If the 43% Debt Ratio standard was adhered to, then large numbers of mortgage loans would have to be denied and that would restrict further the Housing Recovery. So Dodd Frank created the Safe Harbor provision of the Qualified Mortgage.
If a loan was eligible for purchase by Fannie Mae or Freddie Mac, or for the loan guarantees by the FHA or VA, then the loan was granted a “Safe Harbor Exception.” The Safe Harbor would protect lenders from borrower lawsuits in the event of loan default.
The key to understanding the Safe Harbor provision and how it would affect mortgage lending, is understanding how the Fannie/Freddie loan process worked.
Fannie and Freddie have their own “automated” loan approval systems. When a lender originates a loan, the processor uploads the file to the automated system, and a Fannie/Freddie approval is generated stating that the loan is eligible for purchase.
The approval systems are not based upon the Qualified Mortgage standard. Depending upon the loan factors, they can approve loans with Debt Ratios up to 50%, 55% or greater.
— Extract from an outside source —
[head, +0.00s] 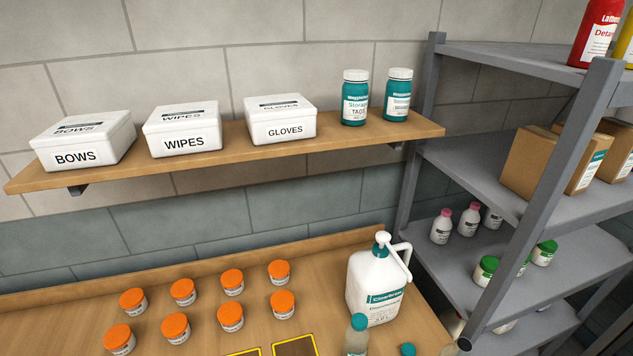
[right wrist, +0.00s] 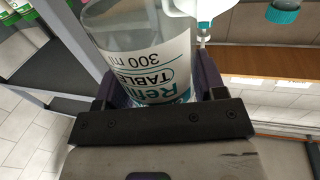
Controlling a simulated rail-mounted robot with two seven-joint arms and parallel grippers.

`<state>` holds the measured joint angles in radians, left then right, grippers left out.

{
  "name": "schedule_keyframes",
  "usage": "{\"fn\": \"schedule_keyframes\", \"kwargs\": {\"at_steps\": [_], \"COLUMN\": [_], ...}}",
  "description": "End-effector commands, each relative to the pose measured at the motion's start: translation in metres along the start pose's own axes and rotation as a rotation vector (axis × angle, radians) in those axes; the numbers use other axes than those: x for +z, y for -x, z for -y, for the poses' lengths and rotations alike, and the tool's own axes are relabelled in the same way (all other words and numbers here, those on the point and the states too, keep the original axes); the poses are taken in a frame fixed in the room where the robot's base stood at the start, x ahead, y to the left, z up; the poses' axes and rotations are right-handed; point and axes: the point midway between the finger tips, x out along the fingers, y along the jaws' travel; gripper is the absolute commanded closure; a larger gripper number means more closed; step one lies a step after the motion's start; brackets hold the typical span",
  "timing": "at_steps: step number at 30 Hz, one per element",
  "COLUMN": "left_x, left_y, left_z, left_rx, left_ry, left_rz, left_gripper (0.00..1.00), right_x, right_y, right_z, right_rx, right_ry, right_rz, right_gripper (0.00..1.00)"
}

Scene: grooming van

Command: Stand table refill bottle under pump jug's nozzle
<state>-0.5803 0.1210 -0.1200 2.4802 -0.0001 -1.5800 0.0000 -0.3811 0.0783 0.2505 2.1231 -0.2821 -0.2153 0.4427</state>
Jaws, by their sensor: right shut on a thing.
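The label appears upside down in the right wrist view. The pump jug (head: 376,288) is white with a teal label, a teal collar and a white pump head, and stands on the bench in the head view. A clear bottle with a teal cap (head: 357,336) shows just in front of the jug; I cannot tell whether it is the held one. Neither gripper shows in the head view.
Several orange-lidded jars (head: 231,316) stand on the wooden bench left of the jug. Another teal cap (head: 408,350) shows at the bottom edge. A grey rack (head: 490,185) stands close on the right. A wall shelf (head: 220,158) with white boxes and teal jars hangs above.

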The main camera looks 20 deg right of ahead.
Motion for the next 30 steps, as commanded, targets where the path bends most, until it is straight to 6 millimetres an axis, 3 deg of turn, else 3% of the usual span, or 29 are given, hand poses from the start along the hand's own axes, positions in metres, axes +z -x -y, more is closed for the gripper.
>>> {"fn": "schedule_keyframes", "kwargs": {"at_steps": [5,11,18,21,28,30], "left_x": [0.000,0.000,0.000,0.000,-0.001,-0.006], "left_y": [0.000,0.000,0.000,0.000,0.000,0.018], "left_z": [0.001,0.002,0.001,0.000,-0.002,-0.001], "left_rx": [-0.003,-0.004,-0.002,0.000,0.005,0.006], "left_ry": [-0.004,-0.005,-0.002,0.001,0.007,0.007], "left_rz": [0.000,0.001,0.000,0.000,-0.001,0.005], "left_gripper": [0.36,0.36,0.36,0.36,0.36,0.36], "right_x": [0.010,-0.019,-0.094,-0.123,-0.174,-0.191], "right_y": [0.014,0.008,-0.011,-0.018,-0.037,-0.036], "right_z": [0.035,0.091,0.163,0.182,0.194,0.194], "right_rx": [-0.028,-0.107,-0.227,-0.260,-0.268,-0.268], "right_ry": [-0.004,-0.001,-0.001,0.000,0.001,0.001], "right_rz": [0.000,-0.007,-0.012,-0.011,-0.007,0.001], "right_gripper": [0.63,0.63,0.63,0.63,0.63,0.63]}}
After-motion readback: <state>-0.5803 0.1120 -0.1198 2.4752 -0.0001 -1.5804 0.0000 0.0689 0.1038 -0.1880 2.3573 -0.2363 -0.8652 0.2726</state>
They can also approved loans with borrowers having credit scores into the mid 500’s.
The Fannie/Freddie loan approval systems kept the mortgage lending process going under the Qualified Mortgage Safe Harbor rule. Mortgage lending continued as before, without the worry of the 43% Debt Ratio rule.
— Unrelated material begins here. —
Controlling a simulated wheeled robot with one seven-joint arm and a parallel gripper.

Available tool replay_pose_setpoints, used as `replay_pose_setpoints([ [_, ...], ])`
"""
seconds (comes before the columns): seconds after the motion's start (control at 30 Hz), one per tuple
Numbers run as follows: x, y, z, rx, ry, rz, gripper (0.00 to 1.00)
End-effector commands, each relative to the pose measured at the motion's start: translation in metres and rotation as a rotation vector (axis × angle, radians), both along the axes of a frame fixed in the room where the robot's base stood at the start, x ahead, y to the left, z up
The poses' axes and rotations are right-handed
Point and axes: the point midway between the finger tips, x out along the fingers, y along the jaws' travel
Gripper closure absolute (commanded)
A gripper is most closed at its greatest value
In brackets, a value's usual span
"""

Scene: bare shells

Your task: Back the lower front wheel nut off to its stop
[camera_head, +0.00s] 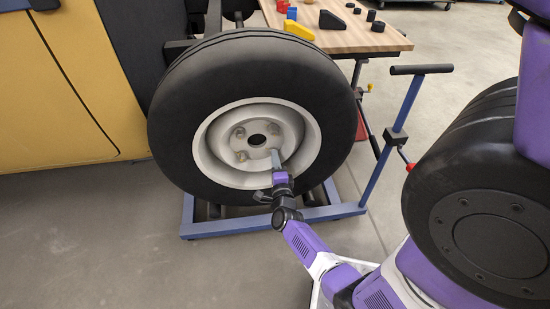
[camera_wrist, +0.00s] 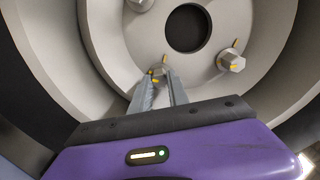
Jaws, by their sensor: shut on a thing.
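The wheel has a black tyre (camera_head: 182,135) and a pale grey rim (camera_head: 222,118) with a dark centre hole (camera_head: 257,140). My gripper (camera_head: 276,157) reaches the lower right of the hub. In the wrist view my gripper (camera_wrist: 160,78) has its two grey fingers closed around a small hex nut (camera_wrist: 159,71) with yellow marks. This nut sits just below the centre hole in that view; the fingers partly hide it. A second nut (camera_wrist: 231,62) with yellow marks is to the right, and a third nut (camera_wrist: 140,4) is cut off at the top.
A blue wheeled stand (camera_head: 340,211) holds the wheel, with an upright handle (camera_head: 422,69) at right. A wooden-topped table (camera_head: 345,38) with small coloured parts stands behind. A yellow body panel (camera_head: 85,60) is at left. Open floor (camera_head: 120,245) lies front left.

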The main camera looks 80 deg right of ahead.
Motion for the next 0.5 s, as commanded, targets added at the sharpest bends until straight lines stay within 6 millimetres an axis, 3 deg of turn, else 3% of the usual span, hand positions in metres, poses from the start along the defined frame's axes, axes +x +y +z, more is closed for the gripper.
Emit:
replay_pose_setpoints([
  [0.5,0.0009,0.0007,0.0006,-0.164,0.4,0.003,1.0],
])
Today, 95% of all mortgage loans are Qualified Mortgages, most of which are purchased by Fannie and Freddie.
FHA guarantees about 800,000 loans per year. Since FHA is the easiest loan to apply and be approved for, it is also the riskiest loan program.
Essentially, the mortgage lending process has been nationalized through the GSE’s and FHA.
SAFE HARBOR EXPIRATION
On January 1, 2021, the Safe Harbor provision of the Qualified Mortgage expires. At that time, the protections from lawsuits under the Safe Harbor is gone. Herein lies the problem for mortgage lending in the future.
Without the Safe Harbor, the 43% Debt Ratio provision becomes dominate. Lenders will be far more restrictive in approving loans at higher than 43% Debt Ratios. The reason is that if loans default, then the borrowers have a greater ability to file lawsuits against lenders for predatory lending claims.
What is even worse are the FHA loans. FHA will approve loans up to 55% Debt Ratios with credit scores under 600. These are the riskiest of all Qualified Mortgage loans currently and high extremely high default rates.
Lenders will refuse to accept FHA loan applications because of the upcoming risk without the Safe Harbor provision.
This is going to have a dramatic effect upon mortgage lending beginning in January 2021.
THE COMING DOWNTURN
Knowledgeable people are already seeing the forward leading indicators of a Housing Downturn in late 2020 and 2021. When the Safe Harbor provision expires, the downturn will come into full effect.
Expect mortgage lending to be dramatically reduced since qualifying for mortgage loans will become much more difficult. With reduced mortgage lending, there will come decreased home sales and a drop in prices (something we are beginning to see in many parts of the country).
What the CFPB will do when the Safe Harbor provision expires is anyone’s guess. No one even knows if there are any discussions going on at this time.
The common sense thing to do would be to allow the Safe Harbor provision to expire with nothing replacing it. This would make mortgage lenders more responsible in lending practices due to the greater liability.
Without Safe Harbor, mortgage lending would become more restrictive, but with entities like FHA guaranteeing loans with limited ability to repay, this would be a good result. Maybe even, the country would experience a lessening of the nationalization of the mortgage lending process.